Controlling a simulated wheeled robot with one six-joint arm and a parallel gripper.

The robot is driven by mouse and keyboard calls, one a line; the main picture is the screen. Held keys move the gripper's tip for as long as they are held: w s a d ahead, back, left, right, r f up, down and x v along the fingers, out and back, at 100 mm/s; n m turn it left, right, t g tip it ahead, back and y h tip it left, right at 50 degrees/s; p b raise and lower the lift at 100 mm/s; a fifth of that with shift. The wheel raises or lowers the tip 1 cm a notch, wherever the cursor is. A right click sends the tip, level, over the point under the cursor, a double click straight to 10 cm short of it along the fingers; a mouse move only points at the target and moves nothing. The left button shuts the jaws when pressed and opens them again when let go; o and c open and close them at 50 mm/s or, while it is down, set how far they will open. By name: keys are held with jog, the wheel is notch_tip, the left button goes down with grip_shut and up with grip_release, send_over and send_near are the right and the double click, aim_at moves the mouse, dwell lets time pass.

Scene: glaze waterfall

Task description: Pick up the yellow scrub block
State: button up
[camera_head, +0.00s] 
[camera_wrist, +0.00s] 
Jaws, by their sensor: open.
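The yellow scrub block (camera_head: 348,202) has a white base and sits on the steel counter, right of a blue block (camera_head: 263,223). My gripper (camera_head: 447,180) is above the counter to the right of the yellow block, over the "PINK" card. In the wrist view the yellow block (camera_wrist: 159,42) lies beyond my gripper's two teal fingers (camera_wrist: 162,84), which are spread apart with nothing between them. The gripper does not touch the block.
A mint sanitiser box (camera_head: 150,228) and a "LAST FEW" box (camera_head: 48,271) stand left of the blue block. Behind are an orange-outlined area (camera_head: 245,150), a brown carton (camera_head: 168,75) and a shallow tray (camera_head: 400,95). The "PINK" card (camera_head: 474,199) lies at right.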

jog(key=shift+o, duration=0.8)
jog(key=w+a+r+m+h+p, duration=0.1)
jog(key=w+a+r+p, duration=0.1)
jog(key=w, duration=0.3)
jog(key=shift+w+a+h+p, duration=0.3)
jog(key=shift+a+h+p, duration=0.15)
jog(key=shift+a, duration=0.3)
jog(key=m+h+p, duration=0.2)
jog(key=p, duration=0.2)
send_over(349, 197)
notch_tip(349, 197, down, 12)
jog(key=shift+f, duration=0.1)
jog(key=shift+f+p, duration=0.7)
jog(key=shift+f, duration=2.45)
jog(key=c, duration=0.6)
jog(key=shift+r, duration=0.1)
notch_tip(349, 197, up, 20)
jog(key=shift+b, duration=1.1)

┄┄┄┄┄┄┄┄┄┄

Exactly as written, quote the lines from the one that has "State: button up" down to the one that has "[camera_wrist, +0.00s]", and include both.

Response to the exercise =
State: button up
[camera_head, +0.00s] 
[camera_wrist, +0.00s] 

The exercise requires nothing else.